Interpretation, stated the way the result card states it: no flavour is anti-conservative (nothing below the band) — the bands never lie downward; some flavours are conservative — bands wider than 68% where the data barely constrain them, which is the prior (honestly) doing the talking, §4.1's flat-direction regime. That pattern — calibrated where constrained, conservative where not — is precisely the signature of a healthy Bayesian pipeline with uninformative directions, and it is what PPDF-11's certificate records. The follow-up that would sharpen it from qualitative to quantitative: many-realization L1 batteries to measure $n_{\text{eff}}$ per flavour directly — logged as future work in the wiki.
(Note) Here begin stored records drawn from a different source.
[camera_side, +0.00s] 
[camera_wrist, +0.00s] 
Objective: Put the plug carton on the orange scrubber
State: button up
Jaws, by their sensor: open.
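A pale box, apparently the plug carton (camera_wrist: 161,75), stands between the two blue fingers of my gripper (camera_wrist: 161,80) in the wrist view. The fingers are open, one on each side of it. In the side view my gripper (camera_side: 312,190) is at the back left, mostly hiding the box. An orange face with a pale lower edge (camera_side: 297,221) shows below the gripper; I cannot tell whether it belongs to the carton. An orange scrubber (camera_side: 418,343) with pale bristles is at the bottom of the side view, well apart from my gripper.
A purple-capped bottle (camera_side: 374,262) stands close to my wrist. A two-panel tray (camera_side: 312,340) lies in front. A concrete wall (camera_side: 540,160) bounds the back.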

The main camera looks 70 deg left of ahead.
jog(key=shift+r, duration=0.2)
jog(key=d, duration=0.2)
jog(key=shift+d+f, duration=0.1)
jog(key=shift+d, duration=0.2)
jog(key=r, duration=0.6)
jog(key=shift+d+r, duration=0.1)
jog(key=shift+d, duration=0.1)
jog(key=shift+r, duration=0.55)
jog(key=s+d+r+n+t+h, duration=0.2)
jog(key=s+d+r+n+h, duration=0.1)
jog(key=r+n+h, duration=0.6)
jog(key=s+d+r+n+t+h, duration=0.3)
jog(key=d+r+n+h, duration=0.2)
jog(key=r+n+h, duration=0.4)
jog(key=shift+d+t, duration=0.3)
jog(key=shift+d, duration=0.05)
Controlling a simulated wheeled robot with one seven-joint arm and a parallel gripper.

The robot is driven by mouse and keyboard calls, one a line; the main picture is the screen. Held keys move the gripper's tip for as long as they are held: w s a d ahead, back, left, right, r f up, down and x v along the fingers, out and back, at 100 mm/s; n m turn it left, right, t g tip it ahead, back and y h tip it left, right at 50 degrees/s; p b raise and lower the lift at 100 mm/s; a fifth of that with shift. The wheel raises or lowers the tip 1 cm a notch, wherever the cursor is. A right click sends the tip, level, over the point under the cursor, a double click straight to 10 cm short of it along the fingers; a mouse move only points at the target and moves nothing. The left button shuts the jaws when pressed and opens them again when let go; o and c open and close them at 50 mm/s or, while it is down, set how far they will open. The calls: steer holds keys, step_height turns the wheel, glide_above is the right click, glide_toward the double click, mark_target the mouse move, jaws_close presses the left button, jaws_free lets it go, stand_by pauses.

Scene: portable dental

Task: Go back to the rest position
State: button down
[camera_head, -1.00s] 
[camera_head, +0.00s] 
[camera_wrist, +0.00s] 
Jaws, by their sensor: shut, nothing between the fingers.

Hold on to three things: (1) L0's floor is not zero and should not be — a sampler's best draw lands at $\mathcal O(C)$ above the true minimum (ours: 4.80 total, polished to $1.9\times10^{-8}$ by gradient descent; both pass), while L1 must land at $\mathbb E[\chi^2_{\min}] = N - d_{\text{eff}}$, and ours sits $0.07\sigma$ from it; (2) coverage is itself a measurement with (at least) binomial error bars, and correlated probe points make honest interpretation coarser than the raw point count suggests — calibrated-where-constrained, conservative-where-not is the healthy signature; (3) certificates are ratio-specific ($N/d$ sets the posterior regime — recertify at every new parameter count) and closure can never certify model adequacy: that is goodness-of-fit's job on real data ($\chi^2/N = 1.002$), and ranking models is the evidence's job (§4.3). The instrument is now calibrated end to end; Chapter 5 turns to the rival uncertainty philosophies — Hessian, replicas, Bayesian — and the theorem that reconciles them.